Neue Studie zu Klimageld: Unkompliziert machbar
Eine Studie hat untersucht, wie das Klimageld als Ausgleich des steigenden Kohlendioxid-Preises wirken könnte. Sie schlägt 130 Euro vor.
Jede Bürgerin, jeder Bürger, auch Kinder sollen etwa 130 Euro pro Jahr vom Staat ausgezahlt bekommen. Dieses „Klimageld“ wäre ein Ausgleich für den steigenden Preis auf Kohlendioxid. Ein entsprechendes Konzept veröffentlichten am Donnerstag unter anderem die Klimaallianz, der Umweltverband BUND, der Paritätische Gesamtverband und die Evangelische Kirche. Im Zentrum stand ein neuer Vorschlag zum Verfahren, wie die Pro-Kopf-Rückzahlung alle Bürger:innen erreichen kann.

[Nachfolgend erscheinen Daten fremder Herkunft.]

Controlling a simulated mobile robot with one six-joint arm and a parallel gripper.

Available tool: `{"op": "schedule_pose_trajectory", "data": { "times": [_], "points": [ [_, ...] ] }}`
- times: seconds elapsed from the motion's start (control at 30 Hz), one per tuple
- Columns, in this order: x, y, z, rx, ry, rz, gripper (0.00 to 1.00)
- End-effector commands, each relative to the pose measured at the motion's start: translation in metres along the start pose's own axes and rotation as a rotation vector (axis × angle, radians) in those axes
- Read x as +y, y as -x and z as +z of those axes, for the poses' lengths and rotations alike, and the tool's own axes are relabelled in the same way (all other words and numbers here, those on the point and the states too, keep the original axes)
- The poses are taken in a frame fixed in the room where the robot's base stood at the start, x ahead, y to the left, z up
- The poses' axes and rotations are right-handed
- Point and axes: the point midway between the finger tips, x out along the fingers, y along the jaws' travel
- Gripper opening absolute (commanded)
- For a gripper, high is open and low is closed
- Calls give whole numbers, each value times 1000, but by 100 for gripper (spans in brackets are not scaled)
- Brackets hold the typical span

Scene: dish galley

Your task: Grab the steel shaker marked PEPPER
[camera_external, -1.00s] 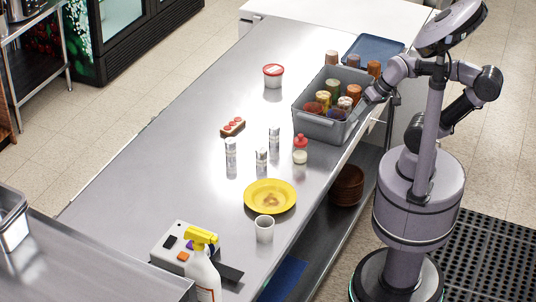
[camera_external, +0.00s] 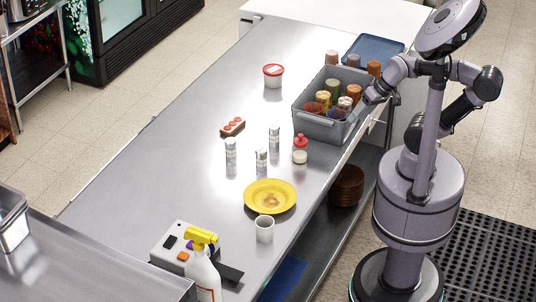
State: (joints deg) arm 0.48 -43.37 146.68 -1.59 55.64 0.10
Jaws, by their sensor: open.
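Three small steel shakers stand upright on the steel counter (camera_external: 180,130): a left one (camera_external: 231,151), a back right one (camera_external: 274,138) and a shorter front one (camera_external: 261,157). Each has a pale label band, too small to read, so I cannot tell which is marked PEPPER. My gripper (camera_external: 366,104) is at the right side of the grey bin, well to the right of the shakers and apart from them. It is open; its fingers are small and partly hidden against the bin.
The grey bin (camera_external: 318,127) holds several cups and jars. A red-topped block (camera_external: 232,127), yellow plate (camera_external: 258,206), white cup (camera_external: 264,230) and spray bottle (camera_external: 203,275) are around.

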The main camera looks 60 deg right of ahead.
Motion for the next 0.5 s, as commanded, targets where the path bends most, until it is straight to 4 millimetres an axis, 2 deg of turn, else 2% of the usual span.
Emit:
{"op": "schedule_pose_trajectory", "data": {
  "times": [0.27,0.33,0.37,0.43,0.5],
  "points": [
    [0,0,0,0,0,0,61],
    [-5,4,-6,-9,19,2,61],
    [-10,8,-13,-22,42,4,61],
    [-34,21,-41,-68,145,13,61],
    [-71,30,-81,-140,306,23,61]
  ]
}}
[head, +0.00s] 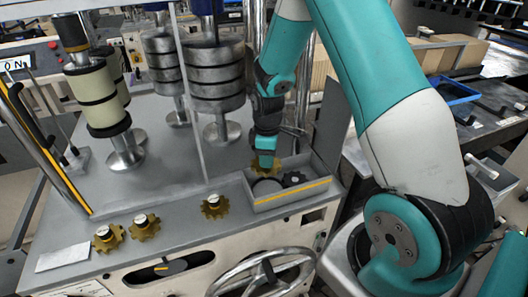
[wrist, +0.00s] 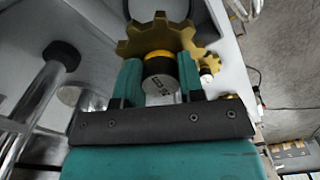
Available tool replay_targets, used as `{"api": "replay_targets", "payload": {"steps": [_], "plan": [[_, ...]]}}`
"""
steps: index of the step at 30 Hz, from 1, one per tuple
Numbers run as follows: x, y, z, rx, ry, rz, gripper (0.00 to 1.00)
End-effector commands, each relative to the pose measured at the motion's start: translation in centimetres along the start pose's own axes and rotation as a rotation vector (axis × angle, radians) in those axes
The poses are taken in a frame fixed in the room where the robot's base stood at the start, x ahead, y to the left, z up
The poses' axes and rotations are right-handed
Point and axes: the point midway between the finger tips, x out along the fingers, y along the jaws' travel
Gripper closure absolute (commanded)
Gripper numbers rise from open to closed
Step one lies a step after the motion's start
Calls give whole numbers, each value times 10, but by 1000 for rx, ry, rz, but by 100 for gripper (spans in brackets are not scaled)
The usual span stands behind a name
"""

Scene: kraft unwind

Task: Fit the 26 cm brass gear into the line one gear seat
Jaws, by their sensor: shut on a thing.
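My gripper (head: 265,160) is over the left back part of a grey tray on the machine's top. In the wrist view its two fingers (wrist: 160,82) are shut on the dark, yellow-banded hub of a brass gear (wrist: 157,36). The gear's teeth spread out beyond the fingertips. In the head view this gear (head: 262,168) shows just below my gripper, partly hidden; I cannot tell whether it touches the tray. A smaller-looking brass gear (wrist: 208,62) shows beside it in the wrist view. I cannot tell which place is the line one gear seat.
The grey tray (head: 291,200) has a yellow stripe and holds dark round parts (head: 293,179). Brass gears with pale hubs sit along the front edge at left (head: 108,237), beside it (head: 144,227) and nearer the middle (head: 215,206). Tall rollers (head: 217,85) stand behind. A handwheel (head: 265,275) is in front.

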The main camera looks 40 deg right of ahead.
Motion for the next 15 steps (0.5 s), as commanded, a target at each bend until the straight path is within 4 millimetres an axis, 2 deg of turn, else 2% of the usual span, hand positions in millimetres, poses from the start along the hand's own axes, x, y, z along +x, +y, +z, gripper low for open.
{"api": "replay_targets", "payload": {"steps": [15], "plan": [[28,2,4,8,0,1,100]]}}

Bisher werden Pro-Kopf-Auszahlungen an alle im deutschen Sozial- und Finanzsystem für schwierig gehalten. Der Grund: Keine Behörde verfügt über ein komplettes Register aller Bürger:innen samt ihrer Kontonummern. Im Auftrag der Organisationen haben Gisela Färber und Joachim Wieland von der Universität für Verwaltungswissenschaften in Speyer nun einen Vorschlag erarbeitet, wie es funktionieren könnte. Ausgezahlt würde das Klimageld demnach über die Finanzämter, Rentenkassen und Sozialbehörden, die für die Grundsicherung zuständig sind. Hinzu kämen die Familienkassen, die das Kindergeld verwalten, erklärte Professorin Färber. Damit es nicht zu Doppelauszahlungen kommt, könnten die Steuer-Identifikationsnummern, die alle Bürger:innen haben, zur Kontrolle verwendet werden.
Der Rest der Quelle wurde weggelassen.